Doch schon vor geraumer Zeit ist der Jedermann ausgebrochen aus den Ghettos der Salzburger und einiger ländlich-provinzieller Festspiele (ja, auch in Berlin) und taucht jetzt immer wieder auf den „ganz normalen“ Theaterspielplänen auf.


Metzger vor der Jedermann-Bühne in der Luther-Kirche (Foto: WaSa)

Und nun also auch in Detmold, wo sich der Intendant und Regisseur Kay Metzger vehement und verständlicherweise von einem „Jedermann“ distanziert, der „vor einem Salzburger Schicki-Micki-Publikum“  zum „anachronistischen“  Event werden muss. Metzger – der einst erwogen hatte, ins Kloster zu gehen – sieht den  „Jedermann“  dagegen sehr wohl als religiöses Stück und wählt als Hauptdarsteller bewusst Markus Hottgenroth, der vor seiner Schauspielerkarriere tatsächlich vier Semester Theologie absolviert hat. Metzger bescheinigt sich selbst „eine Affinität zu sakralen Räumen“ und will (auch) deshalb immer wieder „heraus aus den heiligen Hallen des Landestheaters“ und inszeniert den „Jedermann“ folgerichtig in einer Kirche.

„Ohne religiösen Zugang ist der ‚Jedermann‘ schwer verdaulich und scheint banal“, meint Metzger; dabei sei er „mit seinen kräftigen, farbigen Figuren“ doch „pralles Theater, das auf’s Gemüt geht“. Und so hofft er, dass seine Inszenierung in der Kirche mit Orgel- und Percussionsbegleitung zum „Theater-, Raum- und Klangerlebnis“ wird.


Und wie sie das wird!

Hottgenroth / Jedermann (Foto: Landestheater)

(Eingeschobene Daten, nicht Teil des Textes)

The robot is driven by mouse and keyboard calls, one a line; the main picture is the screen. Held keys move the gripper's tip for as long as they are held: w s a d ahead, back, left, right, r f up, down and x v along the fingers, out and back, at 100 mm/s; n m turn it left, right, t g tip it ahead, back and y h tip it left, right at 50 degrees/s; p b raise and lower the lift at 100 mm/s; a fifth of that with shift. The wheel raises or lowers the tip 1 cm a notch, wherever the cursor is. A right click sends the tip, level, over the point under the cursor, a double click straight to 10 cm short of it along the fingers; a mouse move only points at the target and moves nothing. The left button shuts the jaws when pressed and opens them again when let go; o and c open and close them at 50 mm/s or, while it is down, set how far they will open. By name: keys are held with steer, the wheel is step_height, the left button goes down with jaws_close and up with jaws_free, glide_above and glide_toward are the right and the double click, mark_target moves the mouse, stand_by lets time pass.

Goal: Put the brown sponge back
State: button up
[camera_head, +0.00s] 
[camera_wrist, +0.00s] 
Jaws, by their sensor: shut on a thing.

Die Detmolder Martin-Luther-Kirche braucht sich als Spielort vor der Salzburger Domfassade keinesfalls zu verstecken. Natürlich: eine steil-schräge Rampe als Symbol für die Abschüssigkeit und Abgründigkeit menschlicher Existenz ist recht abgegriffen. Und dennoch: vor der Kulisse des (neo-)gotischen Chores mit seinen farbigen Fenstern beeindruckt dieses einfache Bühnenbild (von Pia Wessels), das zusätzliche Wirkung gewinnt durch eine den Hintergrund abschließende Spiegelwand, die im Laufe des Spiels für zusätzliche Reflexionen sorgt. Flankiert wird die Bühne zur Rechten von der Kanzel – dem idealen Ort für die diversen Predigten im „Jedermann“ – und zur Linken vom riesigen Geldschrank, den man eigens für das Spiel vom reichen Mann in die Kirche gestellt hat (und von dem noch zu sprechen sein wird). 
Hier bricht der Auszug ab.